Via Tyler Cowen, I learn that American Express continues to aggressively deleverage.  This time, they're using the carrot instead of the stick:

It used to be that credit-card companies lured customers with cash rewards. Now American Express Co. is paying to get rid of them. The card issuer is offering selected customers a $300 AmEx prepaid gift card if they pay off their balances and close their accounts.

The unusual move underscores how quickly conditions have deteriorated in the credit-card market. The current economic morass was provoked by spiking mortgage defaults. But as the economic crisis widens and unemployment climbs, there is growing concern that credit-card defaults will soar into the stratosphere as well.

"This is a huge paradigm shift," says Curtis Arnold, founder of, a credit-card review Web site. He says he expects other large companies to follow suit with offers to entice consumers to pay off their balances, as card issuers cope with increasing defaults.

Selected members -- the company wouldn't disclose how many -- began receiving letters with the voluntary offer earlier this month, according to Molly Faust, an American Express spokeswoman. "It's a relatively small number of cardmembers who have sizeable balances and little spending and payment activity," she says.

AmEx declined to disclose the specific criteria used to determine who is eligible for the offer. However, Ms. Faust did say that it was offered only to retail credit-card holders, not corporate accounts. Customers who received the offer have until Feb. 28 to respond.

I am willing to bet that the names of the people who got this offer were selected the same way that Amex controversially recently picked people to have their credit lines cut.  They're just trying to be a little nicer about it now.  Anyone who has gotten this offer would be a fool not to take it, because it means that Amex has their eye on you.  They have always managed their credit risk extremely aggressively, and they're not going to stop just when it matters most.

I am also willing to bet that we see a whole lot more of this if Congress gives bankruptcy judges the ability to cram down mortgages in Chapter 13, as they almost certainly will.  The provision is going to attract a lot more people into bankruptcy, and those people are going to shed a lot of their unsecured (read:  credit card) debt.  I'd expect that credit card lenders are already desperately trying to weed out those most likely to enter Chapter 13.

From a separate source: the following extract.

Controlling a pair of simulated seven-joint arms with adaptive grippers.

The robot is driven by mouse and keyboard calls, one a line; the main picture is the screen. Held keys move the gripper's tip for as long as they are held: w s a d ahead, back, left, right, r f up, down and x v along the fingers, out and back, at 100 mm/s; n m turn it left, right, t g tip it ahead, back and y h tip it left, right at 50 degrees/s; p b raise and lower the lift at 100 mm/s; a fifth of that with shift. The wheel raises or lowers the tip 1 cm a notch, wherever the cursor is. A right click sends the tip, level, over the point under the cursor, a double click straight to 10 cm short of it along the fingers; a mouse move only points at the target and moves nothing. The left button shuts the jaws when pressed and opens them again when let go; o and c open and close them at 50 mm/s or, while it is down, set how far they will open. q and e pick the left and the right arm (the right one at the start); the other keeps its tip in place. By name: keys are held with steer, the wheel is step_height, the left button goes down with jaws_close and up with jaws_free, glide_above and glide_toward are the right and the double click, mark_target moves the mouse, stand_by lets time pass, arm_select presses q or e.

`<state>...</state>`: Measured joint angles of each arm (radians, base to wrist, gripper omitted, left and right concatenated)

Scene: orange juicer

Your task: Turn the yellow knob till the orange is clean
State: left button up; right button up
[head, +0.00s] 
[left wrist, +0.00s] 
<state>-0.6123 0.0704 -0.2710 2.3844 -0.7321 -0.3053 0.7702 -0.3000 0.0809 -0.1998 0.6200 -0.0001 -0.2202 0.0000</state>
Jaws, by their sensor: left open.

I'm hearing a lot of discussion among friends and on finance shows about a new dilemma cash-strapped consumers are facing:  pay down credit card debt, or save cash?  The answer used to be a slam dunk:  with interest rates at 20%, you pay off the cards, and run them up again if you hit some desperate emergency.  But with credit lines being slashed, that's no longer a safe bet; you could pay off your cards, get laid off, and find yourself with no safety net.  Then again, if you don't pay off the cards, you're more likely to get your credit line cut.  No one I've talked to has a clear answer other than:  cut your spending to the bone and put half what you save thereby into a bank account, the other half into paying down your cards.  Which is why all the restaurants in DC seem unusually spacious these days--when I walk by them.  Even with no crushing credit card debt, we, too, are eating at home.